Sahro Hassan sticks out, which is hard to do when you're maybe five feet tall. This girl wears cheetah print on cheetah print. Her skirt's like a disco ball.
Sahro is a Somali immigrant, one of thousands who immigrated to the United States to escape the violence back home in Somalia.
Like many Muslim women, Sahro wears a hijab, a traditional headscarf, to cover her hair. But her hijab is bright orange and sparkly.
“I wouldn't go Lady Gaga extreme, but I like something that people look at it and think, oh my god, that's interesting. Like, what is she wearing,” Sahro says.
The high school senior lives in Lewiston, Maine, and she's mad for fashion, but the fashion scene in Lewiston isn't quite up to her standards.
“Oh god. Jeans. Sweatpants,” she says.
Lewiston is blue collar, an old mill town. Thought hijabs don’t stand out there the way they did when the first Somali refugee families began arriving in 2001. The city is now nearly 10 percent Somali, and the downtown crowds are a mix of lumberjack flannel and East African influences.
Most hijabs you see, though, aren't orange and sparkly. That's all Sahro. At 18, she's already launched her own fashion line for young Muslim women.
“Growing up, we didn't have a lot of options about what to wear and how to express ourselves,” she says.
Sahro’s designs are modern, yet modest — something you won't find at the mall. Her signature hijabs come in neon, zebra stripes and more. Before she was designing hijabs, though, she had to fight to even wear one.
Sahro was born in a Kenyan refugee camp; her parents fled Somalia after civil war broke out there. When she was 10, they were resettled in Indiana. It was a difficult time. She and her younger siblings were the only Somalis at their school.

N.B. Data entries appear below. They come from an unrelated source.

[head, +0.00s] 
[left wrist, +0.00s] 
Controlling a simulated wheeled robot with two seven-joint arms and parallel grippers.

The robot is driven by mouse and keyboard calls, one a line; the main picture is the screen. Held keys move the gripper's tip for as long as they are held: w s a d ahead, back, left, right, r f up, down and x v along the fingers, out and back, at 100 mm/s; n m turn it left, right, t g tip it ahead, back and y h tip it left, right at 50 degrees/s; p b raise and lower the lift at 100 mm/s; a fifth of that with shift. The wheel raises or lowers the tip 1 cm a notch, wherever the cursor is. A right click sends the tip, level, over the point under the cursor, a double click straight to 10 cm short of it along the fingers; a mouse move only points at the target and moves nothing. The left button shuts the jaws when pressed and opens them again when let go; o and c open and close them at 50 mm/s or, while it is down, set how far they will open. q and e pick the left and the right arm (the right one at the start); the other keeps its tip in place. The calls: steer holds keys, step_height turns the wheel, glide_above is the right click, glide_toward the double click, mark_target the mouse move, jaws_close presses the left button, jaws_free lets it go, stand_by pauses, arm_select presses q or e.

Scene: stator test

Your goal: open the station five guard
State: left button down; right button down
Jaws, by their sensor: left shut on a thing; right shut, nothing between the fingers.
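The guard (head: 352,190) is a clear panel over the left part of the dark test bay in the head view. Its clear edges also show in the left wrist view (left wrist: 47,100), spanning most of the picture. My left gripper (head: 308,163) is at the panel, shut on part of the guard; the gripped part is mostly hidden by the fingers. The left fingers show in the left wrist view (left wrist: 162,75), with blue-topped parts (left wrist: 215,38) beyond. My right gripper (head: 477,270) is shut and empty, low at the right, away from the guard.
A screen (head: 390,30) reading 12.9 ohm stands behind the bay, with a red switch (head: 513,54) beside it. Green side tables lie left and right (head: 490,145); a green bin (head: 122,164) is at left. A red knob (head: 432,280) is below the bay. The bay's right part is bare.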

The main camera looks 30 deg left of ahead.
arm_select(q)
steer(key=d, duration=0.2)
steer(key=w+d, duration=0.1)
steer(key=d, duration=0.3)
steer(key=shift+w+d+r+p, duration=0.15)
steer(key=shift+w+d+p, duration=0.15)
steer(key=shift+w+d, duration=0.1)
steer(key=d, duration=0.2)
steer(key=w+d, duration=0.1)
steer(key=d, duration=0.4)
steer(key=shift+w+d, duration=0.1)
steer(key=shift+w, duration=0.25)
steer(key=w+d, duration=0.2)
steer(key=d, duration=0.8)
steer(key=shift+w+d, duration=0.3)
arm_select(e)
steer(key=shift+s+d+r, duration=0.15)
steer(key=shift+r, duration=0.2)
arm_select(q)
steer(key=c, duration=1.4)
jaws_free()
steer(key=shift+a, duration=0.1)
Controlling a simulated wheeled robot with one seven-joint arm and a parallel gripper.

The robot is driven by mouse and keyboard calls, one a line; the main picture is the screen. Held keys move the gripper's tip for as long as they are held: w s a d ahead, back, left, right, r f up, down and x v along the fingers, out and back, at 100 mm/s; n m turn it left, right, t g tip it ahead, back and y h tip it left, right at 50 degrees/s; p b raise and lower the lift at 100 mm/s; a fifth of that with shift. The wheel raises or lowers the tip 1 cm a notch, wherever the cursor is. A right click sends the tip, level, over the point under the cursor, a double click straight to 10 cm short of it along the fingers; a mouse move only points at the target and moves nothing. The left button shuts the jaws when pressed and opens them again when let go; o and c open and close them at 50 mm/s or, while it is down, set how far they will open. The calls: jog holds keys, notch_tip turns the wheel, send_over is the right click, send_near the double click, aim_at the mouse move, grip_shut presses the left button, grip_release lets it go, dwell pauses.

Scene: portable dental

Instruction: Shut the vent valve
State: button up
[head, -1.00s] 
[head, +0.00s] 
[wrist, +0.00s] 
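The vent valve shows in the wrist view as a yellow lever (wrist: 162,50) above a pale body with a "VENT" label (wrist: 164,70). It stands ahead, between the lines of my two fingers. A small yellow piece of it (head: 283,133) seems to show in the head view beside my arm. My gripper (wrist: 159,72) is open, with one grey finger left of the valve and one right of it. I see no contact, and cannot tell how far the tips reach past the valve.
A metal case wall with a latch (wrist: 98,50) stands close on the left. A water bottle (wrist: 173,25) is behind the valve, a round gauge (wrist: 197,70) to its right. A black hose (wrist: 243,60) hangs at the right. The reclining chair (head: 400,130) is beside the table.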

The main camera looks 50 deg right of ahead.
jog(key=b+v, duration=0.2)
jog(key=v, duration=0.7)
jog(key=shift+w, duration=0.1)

“One day I was wearing my head scarf and I was brought to the office and I didn't speak a word in English,” Sahro says.
The principal pointed at her scarf and told her to take it off. The school wouldn't let Sahro and her sisters wear their hijabs because it had a "No Hats" policy.

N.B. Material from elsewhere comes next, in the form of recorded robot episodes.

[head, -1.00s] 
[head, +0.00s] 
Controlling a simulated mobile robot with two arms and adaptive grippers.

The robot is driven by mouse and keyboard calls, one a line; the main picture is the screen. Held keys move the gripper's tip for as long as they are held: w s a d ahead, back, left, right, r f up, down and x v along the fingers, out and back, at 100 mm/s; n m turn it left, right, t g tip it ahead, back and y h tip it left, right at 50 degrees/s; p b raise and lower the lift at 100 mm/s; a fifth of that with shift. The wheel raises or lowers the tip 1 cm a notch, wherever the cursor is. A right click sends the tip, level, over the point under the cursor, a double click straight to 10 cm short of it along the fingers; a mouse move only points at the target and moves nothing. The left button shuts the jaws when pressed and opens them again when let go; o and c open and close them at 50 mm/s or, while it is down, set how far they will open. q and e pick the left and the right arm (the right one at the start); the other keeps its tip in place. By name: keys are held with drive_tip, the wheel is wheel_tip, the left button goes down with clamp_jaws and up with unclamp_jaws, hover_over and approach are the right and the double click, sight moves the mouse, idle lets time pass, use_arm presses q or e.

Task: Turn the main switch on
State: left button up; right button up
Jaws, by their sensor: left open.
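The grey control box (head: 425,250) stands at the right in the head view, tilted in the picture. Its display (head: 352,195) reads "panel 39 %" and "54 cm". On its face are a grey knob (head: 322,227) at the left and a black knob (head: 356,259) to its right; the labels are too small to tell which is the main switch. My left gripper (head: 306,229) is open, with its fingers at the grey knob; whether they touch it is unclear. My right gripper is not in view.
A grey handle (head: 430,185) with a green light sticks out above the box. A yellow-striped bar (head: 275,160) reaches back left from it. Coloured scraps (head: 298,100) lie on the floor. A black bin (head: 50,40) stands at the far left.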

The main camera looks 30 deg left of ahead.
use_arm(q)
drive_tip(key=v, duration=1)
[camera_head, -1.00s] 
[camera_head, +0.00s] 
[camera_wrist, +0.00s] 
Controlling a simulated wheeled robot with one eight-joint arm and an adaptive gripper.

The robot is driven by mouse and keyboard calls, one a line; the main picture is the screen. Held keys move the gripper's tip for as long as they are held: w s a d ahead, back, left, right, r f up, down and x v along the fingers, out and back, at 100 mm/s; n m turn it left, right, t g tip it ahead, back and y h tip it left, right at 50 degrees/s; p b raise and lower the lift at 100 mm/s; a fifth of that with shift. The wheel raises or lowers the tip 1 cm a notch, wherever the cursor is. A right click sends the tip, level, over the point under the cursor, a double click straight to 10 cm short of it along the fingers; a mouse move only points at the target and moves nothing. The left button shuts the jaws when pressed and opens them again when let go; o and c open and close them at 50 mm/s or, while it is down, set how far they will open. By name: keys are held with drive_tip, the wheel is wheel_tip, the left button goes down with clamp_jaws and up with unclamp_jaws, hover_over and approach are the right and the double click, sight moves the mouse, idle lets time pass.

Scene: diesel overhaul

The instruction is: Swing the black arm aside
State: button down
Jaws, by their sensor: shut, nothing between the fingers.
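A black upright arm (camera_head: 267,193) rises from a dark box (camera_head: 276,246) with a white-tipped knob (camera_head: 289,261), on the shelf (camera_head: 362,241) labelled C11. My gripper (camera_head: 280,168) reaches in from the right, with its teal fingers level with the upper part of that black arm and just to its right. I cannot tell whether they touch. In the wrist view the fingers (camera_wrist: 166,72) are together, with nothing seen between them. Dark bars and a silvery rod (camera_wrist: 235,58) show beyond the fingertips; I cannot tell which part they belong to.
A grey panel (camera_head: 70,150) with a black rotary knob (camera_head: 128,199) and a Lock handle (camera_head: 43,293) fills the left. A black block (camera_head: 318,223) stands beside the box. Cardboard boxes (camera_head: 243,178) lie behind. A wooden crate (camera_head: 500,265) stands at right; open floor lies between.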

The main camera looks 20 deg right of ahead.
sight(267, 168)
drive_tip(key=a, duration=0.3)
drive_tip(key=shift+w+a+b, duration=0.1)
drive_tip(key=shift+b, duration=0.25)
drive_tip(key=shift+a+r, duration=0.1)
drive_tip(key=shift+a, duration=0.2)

Sahro says she tried to fit in.
“I started wearing pants and stuff, just trying to adapt and fit in with the kids there,” she says. “Because I didn't know the language, I tried to imitate what they were doing. And I would have lost who I am.”
Then Sahro's father heard about the growing Somali community in Lewiston.

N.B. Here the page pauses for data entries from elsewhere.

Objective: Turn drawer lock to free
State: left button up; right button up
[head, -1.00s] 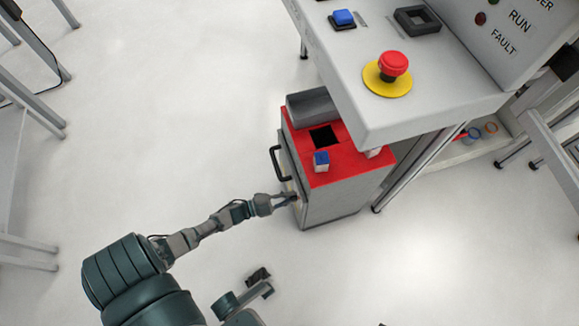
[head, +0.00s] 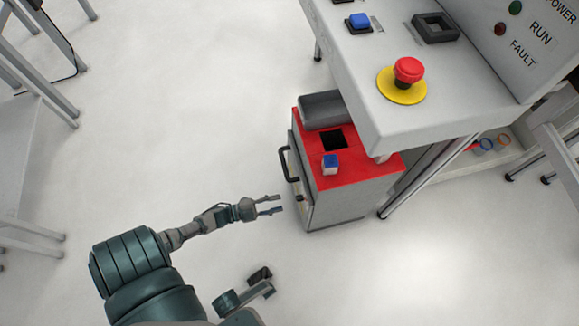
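The grey drawer cabinet (head: 340,208) with a red top (head: 360,167) stands partly under the control desk. Its front faces left and carries a black handle (head: 287,165). The lock appears as a small detail low on that front (head: 300,197), too small for me to tell its position. My left gripper (head: 276,205) is left of the cabinet front, fingers apart and empty, with a gap between its tips and the cabinet.
The desk (head: 400,120) overhangs the cabinet and bears a red emergency button (head: 408,70) and a blue button (head: 359,21). A blue-and-white block (head: 330,164) and a grey box (head: 321,110) are on the red top. The floor left of the cabinet is clear.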

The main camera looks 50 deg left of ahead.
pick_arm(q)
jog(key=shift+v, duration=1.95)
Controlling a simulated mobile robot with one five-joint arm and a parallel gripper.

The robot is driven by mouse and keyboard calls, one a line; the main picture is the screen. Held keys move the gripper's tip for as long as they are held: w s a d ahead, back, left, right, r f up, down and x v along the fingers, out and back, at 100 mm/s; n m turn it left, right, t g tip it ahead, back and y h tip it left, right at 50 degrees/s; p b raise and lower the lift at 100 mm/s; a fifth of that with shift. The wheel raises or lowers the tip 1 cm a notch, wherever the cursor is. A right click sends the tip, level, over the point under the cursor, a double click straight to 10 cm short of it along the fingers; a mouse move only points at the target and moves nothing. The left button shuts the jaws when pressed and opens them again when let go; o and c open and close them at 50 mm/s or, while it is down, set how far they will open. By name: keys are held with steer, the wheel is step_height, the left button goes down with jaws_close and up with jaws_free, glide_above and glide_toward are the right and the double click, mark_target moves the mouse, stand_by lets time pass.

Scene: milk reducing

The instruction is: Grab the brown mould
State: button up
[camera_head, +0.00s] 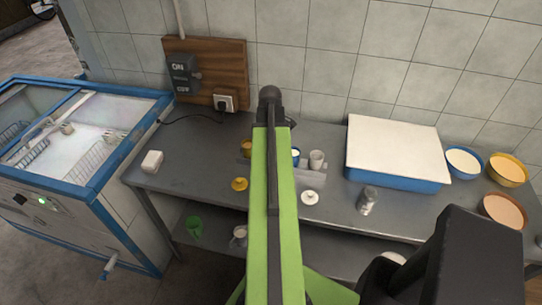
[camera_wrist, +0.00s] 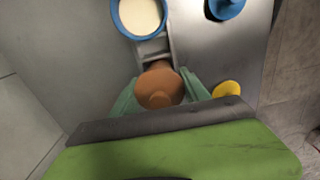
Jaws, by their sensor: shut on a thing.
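The brown mould (camera_wrist: 160,86) sits between the two pale green fingers of my gripper (camera_wrist: 161,92) in the wrist view, and the gripper is shut on it. The mould's rounded brown top shows, and its lower part is hidden. It is right beside a grey holder (camera_wrist: 153,48); I cannot tell whether it is lifted. In the head view my green arm covers the mould and the gripper.
A blue cup with white contents (camera_wrist: 138,14) is close ahead. A blue lid (camera_wrist: 226,7) and a yellow lid (camera_wrist: 228,90) lie to the right. Bowls (camera_head: 463,163) stand at the right.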

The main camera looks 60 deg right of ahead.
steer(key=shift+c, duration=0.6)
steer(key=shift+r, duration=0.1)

“I felt like, man, I'm going to be lost forever,” Sahro says, “but my parents were like, we're moving to Maine.”
In Maine, Sahro put her hijab back on. With her clothing no longer a source of conflict, she threw herself into learning English. And a great way to learn a new language? Turn on the TV.
Sahro has become a diehard fan of fashion reality shows like “Project Runway” and “What Not to Wear.”
She says her mom watches too, though she’s kind of shocked by what she sees.
“They do bikinis and stuff. My parents are against that because that's not how they raised us,” Sahro says. “They're like 'no, that's literally naked.' I'm like, 'mom, they don't think it’s naked.'”
Her parents don't need to worry. She's not inspired by what she sees on the shows: bikinis, mini-skirts, crop tops. She's inspired by what she doesn't see.
“I feel like I have potential because I don't see Somali girls on Project Runway, designing and wearing her hijab, and I want to change that,” she says.
She's well on her way. She's already held two runway shows in downtown Lewiston featuring more than 20 original designs. And she's done her first photo shoot, with the help of a photographer in Lewiston who volunteered his services.
Her models are her sister, her cousin, her friends. They parade in front of the camera in wild combinations: a purple tie-dye tiger print skirt; turquoise sequins head to toe; a pink and black striped blazer over hot pink lace. And there are green, blue, red, black and cheetah-print headscarves.
“I love animal print, I just die for print,” Sahro says.
There's flash and glitter, but not an inch of arm, leg, or hair. These photographs are for her college application portfolio, and she’s already been accepted to some of her top choices.
“My biggest dream is to continue my line, but make it big that it’s known in the country, have my own store opened and even have a franchise,” she says. “I want to be the CEO of my company.
She's ready to show the world her unique vision — without showing too much, of course.